• **GOAL**:
Write out again, unaltered, the lines from the start through the line containing "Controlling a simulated".

########

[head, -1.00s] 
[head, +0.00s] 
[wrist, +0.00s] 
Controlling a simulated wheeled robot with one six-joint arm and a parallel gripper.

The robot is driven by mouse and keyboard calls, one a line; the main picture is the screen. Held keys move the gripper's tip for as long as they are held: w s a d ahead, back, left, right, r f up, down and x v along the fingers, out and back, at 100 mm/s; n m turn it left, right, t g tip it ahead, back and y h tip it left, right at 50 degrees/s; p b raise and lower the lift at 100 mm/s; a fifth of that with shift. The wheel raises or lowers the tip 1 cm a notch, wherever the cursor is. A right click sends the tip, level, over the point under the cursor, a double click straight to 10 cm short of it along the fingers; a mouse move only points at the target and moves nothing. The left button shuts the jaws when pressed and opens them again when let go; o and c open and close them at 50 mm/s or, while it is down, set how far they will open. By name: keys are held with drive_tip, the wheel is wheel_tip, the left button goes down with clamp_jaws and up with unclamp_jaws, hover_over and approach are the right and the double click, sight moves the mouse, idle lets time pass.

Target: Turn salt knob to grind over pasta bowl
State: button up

########

• **RESULT OF THE TASK**:
[head, -1.00s] 
[head, +0.00s] 
[wrist, +0.00s] 
Controlling a simulated wheeled robot with one six-joint arm and a parallel gripper.

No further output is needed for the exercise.